Yup. No one wins. Bear in mind that it's hard to fight in space for both sides. Launching attacks or major combat operations in space? Not happening.
But all you have to do to prevent a ship from making it to the Moon is intercept it anywhere along the three-day trip. There are a limited amount of orbitals that take you to the desired location at any given time, and all you really need to do to scrub a mission entirely is force them to maneuver to evade... thereby using up the fuel and positioning they required to get there and back - if they're
lucky, they can still scrub the mission and get home.
Blockading space in general? Ridiculous. But with our current technology, there are sharp limits on the paths we can take, and we have to launch from specific sites and there's only one particular site we
want to get to.
Change around a couple events in history and have the Soviets be the ones to first land on the Moon due to American setbacks or simple lack of funding or drive from someone like Kennedy. Thus the Soviets begin their research and we begin ours and with the advances the Cold War continues with the rapidly gaining technology and interest from BOTH sides...That would be a neat backdrop and I could see SG-1 coming into existence there.

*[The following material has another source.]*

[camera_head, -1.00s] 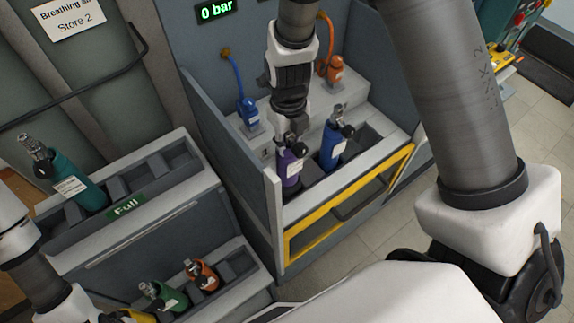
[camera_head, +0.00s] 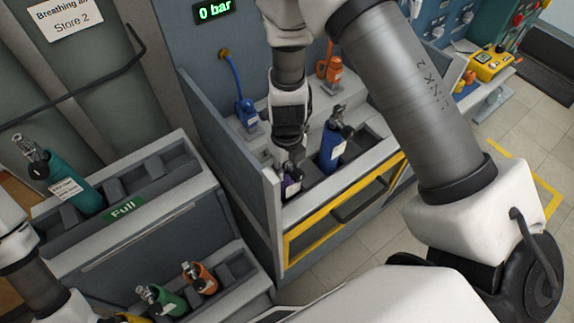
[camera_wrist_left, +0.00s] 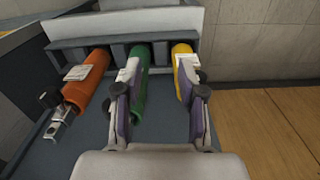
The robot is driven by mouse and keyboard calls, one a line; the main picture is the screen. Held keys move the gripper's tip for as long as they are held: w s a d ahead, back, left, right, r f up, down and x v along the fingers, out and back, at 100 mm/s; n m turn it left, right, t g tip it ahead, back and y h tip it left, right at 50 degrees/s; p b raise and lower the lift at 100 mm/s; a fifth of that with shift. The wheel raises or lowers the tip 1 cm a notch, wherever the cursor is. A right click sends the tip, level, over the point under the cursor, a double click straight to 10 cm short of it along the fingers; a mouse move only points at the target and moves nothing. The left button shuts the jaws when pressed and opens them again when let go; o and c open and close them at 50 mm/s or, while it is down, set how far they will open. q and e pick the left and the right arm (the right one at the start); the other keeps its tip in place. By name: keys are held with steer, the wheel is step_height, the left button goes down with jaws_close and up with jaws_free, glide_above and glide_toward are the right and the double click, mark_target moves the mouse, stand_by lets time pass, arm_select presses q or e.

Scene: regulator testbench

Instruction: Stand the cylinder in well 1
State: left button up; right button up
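A purple cylinder (camera_head: 291,183) with a white label stands low in the left well of the test bench (camera_head: 376,205). My right gripper (camera_head: 289,160) is over its top, with its fingers around the valve end. The fingers and valve overlap, so I cannot see whether they grip. A blue cylinder (camera_head: 333,146) stands in the well to the right, with its valve on top. My left gripper (camera_wrist_left: 159,66) is open in the left wrist view, its fingers apart above a green cylinder (camera_wrist_left: 139,95) and beside a yellow cylinder (camera_wrist_left: 184,62). It touches neither clearly.
Blue (camera_head: 245,108) and orange (camera_head: 332,68) hose connectors sit on the bench behind the wells. A teal cylinder (camera_head: 75,187) leans in the "Full" rack (camera_head: 165,219) at left. An orange cylinder (camera_head: 203,279) lies in the lower rack. The bench's side panel (camera_head: 230,150) stands left of the wells.

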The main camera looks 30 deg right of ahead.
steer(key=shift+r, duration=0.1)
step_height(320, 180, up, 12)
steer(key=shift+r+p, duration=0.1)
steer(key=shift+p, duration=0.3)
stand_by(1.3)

Hm, I like this idea too, except
gah, the level-grinding...
The problem then is fitting SM believably into that militaristic and tense a overtone as that story would seem a bit lighter...Japan being a NATO nation though and with the Senshi coming into existence and possibly changing the balance the Soviets have there since they are the direct descendants...That would be interesting.
Heh. SM wouldn't necessarily be lighter. To be sure, if you did anything with the setting at all, the tone certainly wouldn't match that of Sailor Moon, but that doesn't mean it wouldn't be a valid tone to work with.
Again not saying you would be wrong in reality but in Stargate canon humanity learns and advances IMMENSELY faster then that.
Sure, mine was a realism assessment, not a 'plot demands!' assessment.